Opening Friday, Jun. 21
The Toy Story franchise’s basic premise is grounded in the secret lives of our industrial toys, their basic personalities formed at the factory but yearning to be more. In time, however, Toy Story spawned its own retail reality. Woody and Buzz Lightyear aren’t just animated avatars. They’re actual toys you can buy for your own kids. But in the fourth installment of an animated series that became the commercial underpinning for an entire movie studio, a child finds her truest joy from a plastic utensil she decorates using scraps.
Forky (Tony Hale) goes from being rubbish in a trashcan to being a girl named Bonnie’s kindergarten art project. A spork adorned with googly eyes, Popsicle legs, and pipe-cleaner arms, a quivering Forky comes to life devoid of any conception of being: Instinctively, he tries to cast himself back into the garbage whence he came. But Bonnie loves him more than her old toys and those she inherited from Andy before he left for college at the end of Toy Story 3, including Woody, Buzz, and the rest of the gang.
Woody (Tom Hanks) may have Bonnie’s name now emblazoned on the bottom of his boot, but the longtime alpha of the playroom is no longer the sheriff in town. Dolly (Bonnie Hunt) is the de facto leader. Woody is often left in the closet as Bonnie pins Woody’s badge onto Jessie (Joan Cusack), the sidekick cowgirl. So often the savior of the group, Woody now worries about being cast aside himself.
Woody and Forky form a simpatico bond: Forky is trash that doesn’t want to be a toy, while Woody is a toy who’s afraid of becoming trash. Forky continues to wander off, and Woody charges himself with the task of returning him to Bonnie’s loving arms. It’s a full-time job, and when Forky hurls himself out the window of a moving RV during a family vacation, it triggers another typical Toy Story rescue mission.

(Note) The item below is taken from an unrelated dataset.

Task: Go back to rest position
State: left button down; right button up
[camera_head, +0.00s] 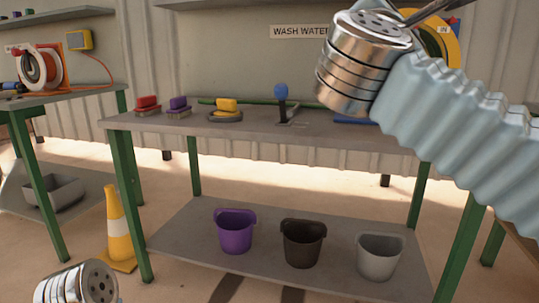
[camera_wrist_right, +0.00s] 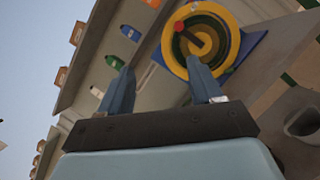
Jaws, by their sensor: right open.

A more daring film would have delved deeper into Forky’s existential underpinning, into the essence of what it means to be a toy (and by extension, human). Is Forky God’s creation or God’s little mistake? Alas, after a tantalizing first act, Toy Story 4 consigns Forky to the role of comic relief. Woody spies Bo Peep’s lamp in a dusty antique store, ruled by a mid-century doll named Gabby Gabby (Christina Hendricks). Aided by an army of creepy ventriloquist dummies, the lonely Gabby Gabby hopes to harvest Woody’s voice box to replace her defective one, believing that it’s the only thing separating her from a child’s desire.
When Woody finally finds Bo Peep, the once-demure figurine is living an independent life of adventure with other lost toys. She’s traded in her flowing dress and bonnet for a pants suit, her shepherd’s crook now used as a “Bo” staff. Meanwhile, needing to give Buzz Lightyear (Tim Allen) something to do, director Josh Cooley teams him with a Canadian daredevil toy named Duke Caboom (Keanu Reeves, terrific), two carnival plush toys (Keegan-Michael Key and Jordan Peele, doing Key & Peele stuff), and a smattering of Happy Meal fodder. There’s an amusing running gag about Buzz treating his prerecorded voice commands as an inner monologue that always seems to steer him in the right direction.
Otherwise, the latter half Toy Story 4 proceeds amiably but inevitably until another emotional gut-punch ending. Woody goes from believing he exists for whatever kid will have him to realizing that his greater worth is to those who need him, toys and kids alike. What might be the finale of this seminal series misses a chance to break new ground, but it ultimately lands on the truth about its central character.